Недовольству ученого во все времена противостоит недовольство художника. Более ста тридцати лет назад Баратынский писал:
("Приметы")
Этот глубокий протест против аналитического подхода к природе, отстаивание синтетического, "детского" ее восприятия естественны для художника.
Даже когда художнику открывается новая научная истина, он принимает ее и использует по-своему.
В древности греки для объяснения видимого движения планет придумали небесные сферы, вращающиеся вокруг Земли с разными скоростями. Но художник извлек отсюда свой взгляд на мир. Он пренебрег точной числовой стороной конструкции - она его не интересовала, - и придумал "музыку сфер", возникающую при их вращении. Эта музыка сфер на тысячелетия вошла в поэзию, как самостоятельный художественный образ космической жизни.
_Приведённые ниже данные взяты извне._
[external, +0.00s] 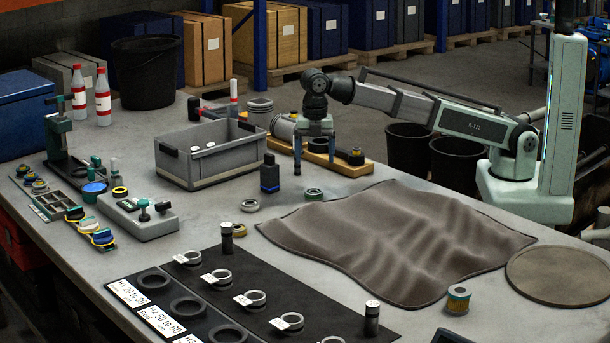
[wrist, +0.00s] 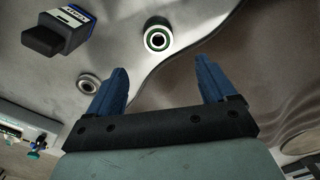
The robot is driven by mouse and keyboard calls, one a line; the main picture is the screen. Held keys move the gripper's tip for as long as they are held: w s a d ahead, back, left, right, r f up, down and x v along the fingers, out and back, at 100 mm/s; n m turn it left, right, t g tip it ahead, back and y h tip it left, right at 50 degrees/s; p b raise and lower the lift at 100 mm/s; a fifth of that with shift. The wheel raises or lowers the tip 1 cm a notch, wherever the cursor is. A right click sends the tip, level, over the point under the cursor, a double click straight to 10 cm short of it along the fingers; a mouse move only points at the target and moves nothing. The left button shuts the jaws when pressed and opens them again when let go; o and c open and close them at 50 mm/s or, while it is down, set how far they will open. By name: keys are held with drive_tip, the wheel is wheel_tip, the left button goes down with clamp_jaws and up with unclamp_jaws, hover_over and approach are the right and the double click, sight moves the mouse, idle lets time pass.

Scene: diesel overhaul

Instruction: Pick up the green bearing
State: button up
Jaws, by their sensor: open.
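The green bearing (external: 313,194) is a small ring with a green band, lying flat on the grey bench by the edge of the brown cloth. It also shows in the wrist view (wrist: 158,37), top centre, beyond and between my fingertips. My gripper (external: 314,168) points down above and a little behind the bearing. Its two blue fingers are spread apart with nothing between them, as the wrist view (wrist: 160,74) shows too. The bearing is in plain sight and apart from the fingers.
A dark block with a blue label (external: 270,175) stands left of the bearing. A plain ring (external: 250,205) lies at its front left. The rumpled cloth (external: 400,240) covers the bench to the right. A grey bin (external: 210,155) and a wooden tray (external: 345,165) stand behind.

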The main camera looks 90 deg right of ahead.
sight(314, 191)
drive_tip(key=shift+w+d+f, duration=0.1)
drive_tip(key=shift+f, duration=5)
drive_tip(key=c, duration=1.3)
Однако современный художник в течение двух недель изо дня в день читает в газете о полете людей на Луну, их высадке там и возвращении на Землю. Он видит на экране телевизора, как деловитый луноход берет пробы грунта и оставляет на поверхности Луны глубокие следы своих колес. Естественно, это не может не повлиять на его виденье мира. Но можно не сомневаться, что такой художник найдет новые формы "детского", т.е. интуитивного восприятия расширившегося и конкретизированного мира, где Луна не будет просто далекой и таинственной покровительницей влюбленных.
В обычном противопоставлении художника ученому можно подметить еще одну, так сказать, сугубо личную сторону. Посмотрите, как различно они говорят о своем творчестве.
Гораций, Державин, Пушкин почти в одинаковых словах гордо провозглашали: "Exegi monumentum", "Я памятник себе воздвиг чудесный, вечный", "Я памятник себе воздвиг нерукотворный". Это не редкий пример. Многие поэты декларировали значимость своего пути. "Мой стих дойдет через хребты веков и через головы поэтов и правительств", - утверждал Маяковский.
А с другой стороны - Ньютон: "Я не знаю, чем я кажусь свету, но я сравниваю себя с ребенком, который, ходя по берегу моря, собирает гладкие камни и красивые раковины, а между тем великий океан глубоко скрывает истину от моих глаз" (См., например, [53]). Или эйнштейновское: "быть может, мне и пришли в голову одна-две неплохих мысли" [46]. Можно ли представить себе, чтобы Бор, пусть даже застенчиво, сказал: "Все-таки, своими работами я воздвигнул себе нетленный памятник"?
В чем же дело? Художники самоуверенны и нахальны, а ученые скромники? Нет, конечно, причина совсем иная и более глубокая.
Ученому психологически легче, чем художнику. Создав нечто новое, он сравнительно скоро может себя проверить - экспериментом, т.е. критерием практики, как бы он ни был ограничен, просто математической проверкой. Все это способен произвести и он сам, и его коллеги. Истина или ошибка обнаружится, для сомнений не останется места.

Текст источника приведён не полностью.